2. Lack of Self Control. The apostle Peter taught, “by whom a person is overcome, by him also he is brought into bondage” (2 Pet. 2:19). Paul declared, “All things are lawful for me, but I will not be brought under the power of any” (1 Cor. 6:12). The child of God should avoid slavery to anything other than righteousness (cf. Rom. 6:18-19). Proverbs taught, “Have you found honey? Eat only as much as you need, lest you be filled with it and vomit” (Prov. 25:16). Gluttony is habitual eating to excess. It’s frequent association with drunkenness illustrates this. Like those who “linger long at the wine” (Prov. 23:30) gluttons “gorge themselves on meat” (Prov. 23:20, NIV). Paul taught Christians, “having food and clothing, with these we shall be content” (1 Tim, 6:8). The glutton is never content. Like the drunkard anxious to “seek another drink” (Prov. 23:35), the belly of the glutton is never satisfied.
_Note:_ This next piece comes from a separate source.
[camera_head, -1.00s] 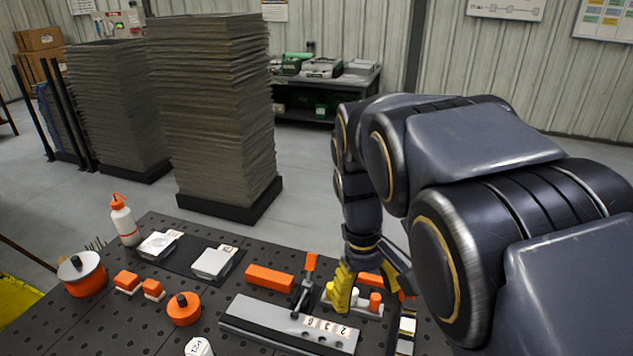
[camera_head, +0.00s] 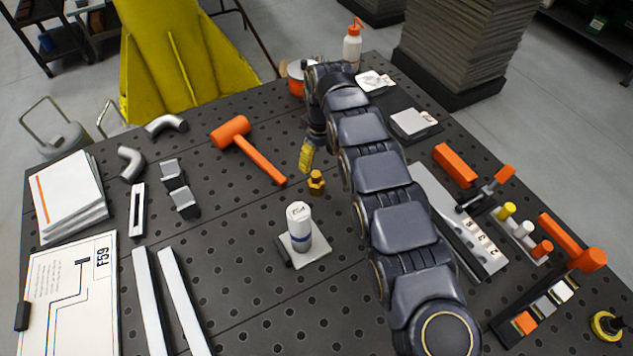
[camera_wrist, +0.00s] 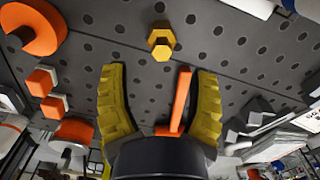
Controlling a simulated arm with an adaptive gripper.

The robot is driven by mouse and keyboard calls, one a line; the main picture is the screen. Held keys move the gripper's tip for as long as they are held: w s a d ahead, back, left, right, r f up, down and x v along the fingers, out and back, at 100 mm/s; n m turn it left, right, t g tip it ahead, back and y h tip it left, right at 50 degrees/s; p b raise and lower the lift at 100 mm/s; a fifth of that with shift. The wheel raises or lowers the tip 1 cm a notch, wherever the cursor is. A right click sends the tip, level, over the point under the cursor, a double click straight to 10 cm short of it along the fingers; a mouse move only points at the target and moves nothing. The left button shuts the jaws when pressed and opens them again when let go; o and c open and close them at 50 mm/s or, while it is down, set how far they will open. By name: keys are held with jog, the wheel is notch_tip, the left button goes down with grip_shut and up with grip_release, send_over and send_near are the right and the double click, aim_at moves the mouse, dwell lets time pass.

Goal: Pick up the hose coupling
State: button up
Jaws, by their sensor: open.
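The hose coupling appears to be the small brass-yellow hex fitting (camera_head: 316,182), standing on the perforated dark table. In the wrist view the coupling (camera_wrist: 161,42) is just beyond and between the fingertips. My gripper (camera_head: 306,160) has yellow ribbed fingers and hangs over the table just behind the coupling in the head view. In the wrist view my gripper (camera_wrist: 160,72) is open, its fingers wide apart with nothing held. The fingers do not appear to touch the coupling.
An orange mallet (camera_head: 255,152) lies left of the coupling. A white canister (camera_head: 299,228) stands on a small plate in front. My arm hides part of the table to the right. Grey elbow pipes (camera_head: 130,163) and blocks lie farther left. Bare table surrounds the coupling.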

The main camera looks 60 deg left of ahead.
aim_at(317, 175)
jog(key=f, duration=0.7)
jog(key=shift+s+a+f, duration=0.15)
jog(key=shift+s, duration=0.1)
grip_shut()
The Roman emperor Vitellius, who reigned for eight months in AD 69 epitomized this type of gluttony. The Roman people called him patinarium, a name for a glutton that meant literally “pile of dishes” (Seutonius, Life of Vitellius 17). One of his predecessors, Galba claimed he “thought of nothing but eating” and warned that his “bottomless gullet might be filled from the resources of the province” (ibid. 7). The Roman historian Seutonius claimed that he ate numerous times a day, using emetics (i.e., drugs to induce vomiting) in order to allow him to eat more even after he was full (ibid. 13). That was gluttony! It is little wonder that the wise man contrasts gluttony with obedience to God’s law (Prov. 28:7)—one so enslaved to foods cannot serve, worship, and honor God—his energies are wholly consumed by his desires.
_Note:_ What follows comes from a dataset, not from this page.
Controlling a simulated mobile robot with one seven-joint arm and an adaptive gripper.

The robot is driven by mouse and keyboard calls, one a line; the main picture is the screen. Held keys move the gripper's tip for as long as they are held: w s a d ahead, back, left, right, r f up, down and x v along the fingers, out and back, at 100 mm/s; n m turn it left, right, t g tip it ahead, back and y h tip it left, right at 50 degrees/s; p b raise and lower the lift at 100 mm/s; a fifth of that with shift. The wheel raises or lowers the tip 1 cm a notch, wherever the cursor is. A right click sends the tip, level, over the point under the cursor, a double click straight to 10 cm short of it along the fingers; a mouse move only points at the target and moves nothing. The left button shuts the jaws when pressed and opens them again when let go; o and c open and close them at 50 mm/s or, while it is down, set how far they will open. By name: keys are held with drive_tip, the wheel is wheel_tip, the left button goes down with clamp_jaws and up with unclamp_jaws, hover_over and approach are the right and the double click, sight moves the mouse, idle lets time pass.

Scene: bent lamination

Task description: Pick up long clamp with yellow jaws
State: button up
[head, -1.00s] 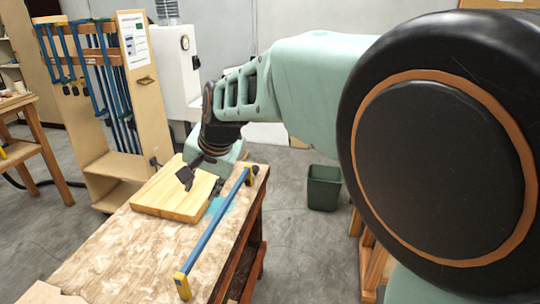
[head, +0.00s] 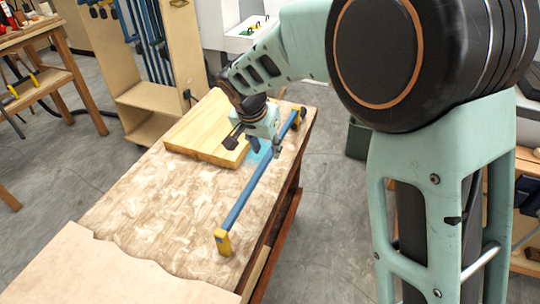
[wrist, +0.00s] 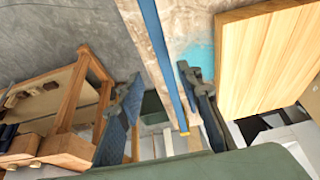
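The long clamp has a blue bar (head: 257,188) with yellow jaws. It lies along the right edge of the worktable. The near yellow jaw (head: 222,242) is clear in the head view; the far one, near the back corner, is small. My gripper (head: 266,148) is over the far half of the bar. In the wrist view my gripper (wrist: 158,78) is open, and the blue bar (wrist: 163,45) passes between its fingers, closer to the right finger. I cannot tell whether a finger touches it. One yellow jaw (wrist: 184,132) shows low in the wrist view.
A thick wooden board (head: 207,128) lies left of the clamp, close to my gripper. A blue-green patch (head: 254,157) is on the worktable (head: 155,205). A pale sheet (head: 95,270) covers its near end. A clamp rack (head: 150,70) stands behind. The table's middle is clear.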

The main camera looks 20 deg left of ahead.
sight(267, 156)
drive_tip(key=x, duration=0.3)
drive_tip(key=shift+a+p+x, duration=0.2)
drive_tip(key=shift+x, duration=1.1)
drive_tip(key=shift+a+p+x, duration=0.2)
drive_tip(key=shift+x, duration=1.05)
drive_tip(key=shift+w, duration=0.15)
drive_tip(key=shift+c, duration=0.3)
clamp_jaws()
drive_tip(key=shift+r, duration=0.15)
3. Poor Stewardship of the Body. The wise man warned of indulgence that can lead to the point of nausea (Prov. 25:16) and a gluttony induced stupor causing “drowsiness” (Prov. 22:21). 200 years before Christ the Jewish scribe Joshua ben Sira echoed the same warnings. In the apocryphal book known as Ecclesiasticus (or the Wisdom of Sirach), he wrote, “Do not be greedy for every delicacy, and do not eat without restraint; for overeating brings sickness, and gluttony leads to nausea. Many have died of gluttony, but the one who guards against it prolongs his life” (37:29-31, NRSV). He saw the wise man’s connection between gluttony and “drowsiness,” writing, “Healthy sleep depends on moderate eating, he rises early and feels fit. The distress of sleeplessness and of nausea and colic are with the glutton” (31{34}:20). Clearly, the body needs food, but excess is harmful. Long before doctors knew about cholesterol and high blood pressure the Holy Spirit taught moderation rather than gluttony. The Christian is taught, “your body is the temple of the Holy Spirit who is in you, whom you have from God, and you are not your own” (1 Cor. 6:19). Our bodies are a stewardship from God. Gluttony abuses the body rather than using it in prudent service to the Lord.
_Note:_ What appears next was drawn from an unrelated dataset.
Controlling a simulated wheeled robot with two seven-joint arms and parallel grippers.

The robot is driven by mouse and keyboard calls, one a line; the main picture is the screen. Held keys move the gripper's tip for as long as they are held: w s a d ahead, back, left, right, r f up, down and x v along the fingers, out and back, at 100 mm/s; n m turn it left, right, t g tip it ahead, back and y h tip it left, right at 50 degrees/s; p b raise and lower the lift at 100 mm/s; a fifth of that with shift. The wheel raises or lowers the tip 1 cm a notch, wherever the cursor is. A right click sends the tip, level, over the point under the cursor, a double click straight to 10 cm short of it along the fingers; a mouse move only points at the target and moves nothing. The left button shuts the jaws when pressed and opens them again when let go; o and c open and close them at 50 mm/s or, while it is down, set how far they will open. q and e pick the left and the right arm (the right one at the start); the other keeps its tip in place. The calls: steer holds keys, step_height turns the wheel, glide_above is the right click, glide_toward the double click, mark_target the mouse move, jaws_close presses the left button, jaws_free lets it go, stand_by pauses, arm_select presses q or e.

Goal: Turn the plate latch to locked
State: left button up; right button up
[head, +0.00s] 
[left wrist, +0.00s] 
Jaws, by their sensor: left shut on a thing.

4. Misplaced Devotion. Plato claimed that when, “the desire for food prevails over the higher reason and the other desires, it is called gluttony” (Phaedrus 238a-b). We noted above that the word translated “gluttons” in the Cretan proverb of Titus 1:12 literally means, “belly.” The Greeks had coined a word for this type of person—he was philogastoridēs “one who loves his belly.” This reminds us of Paul’s warning to the Philippians—“For many walk, of whom I have told you often, and now tell you even weeping, that they are the enemies of the cross of Christ: whose end is destruction, whose god is their belly, and whose glory is in their shame—who set their mind on earthly things” (Phil. 3:18-19). To make one’s “belly” his god, is not just talking about food. Paul told the Romans that those who “cause divisions and offenses” serve “their own belly” (Rom. 16:17-18). In the context of talking about sexual immorality, Paul said, “Foods for the stomach and the stomach for foods, but God will destroy both it and them. Now the body is not for sexual immorality but for the Lord, and the Lord for the body” (1 Cor. 6:13). The “belly” is man’s appetite. Just as the fornicator craves the sexual appetites of the flesh, the glutton craves the culinary appetites of the flesh. To crave material things to the hindrance of spiritual things is wrong! The glutton is a materialist. His concern is with “earthly things.” This was true of Esau. He was a “profane person” because “for one morsel of food” he “sold his birthright” (Heb. 12:16). He was a glutton, more concerned with a moment of indulgence than his future well-being. He served his belly.


We have seen that gluttony involves more than just a healthy enjoyment of food. It is characterized by improper attitudes towards God’s word, respect for authority, prudence, self-control, and one’s relationship to his own body and the material world. Each Christian must search his own heart and examine his own behavior to determine, “am I a glutton?” We can’t always look at another person and truly determine if his or her attitudes toward food constitute gluttony or not. A person’s weight can have causes that have nothing to do with gluttonous attitudes. The variability of each person’s metabolism has a huge bearing on the amount of food our body needs to function. At the same time, as with all behavior regulated by Scripture we must never excuse or overlook something we should correct in our own lives because of its difficulty or inconvenience. God has blessed us with bodies to use in His service. Let us honor this stewardship as faithful servants of our Master.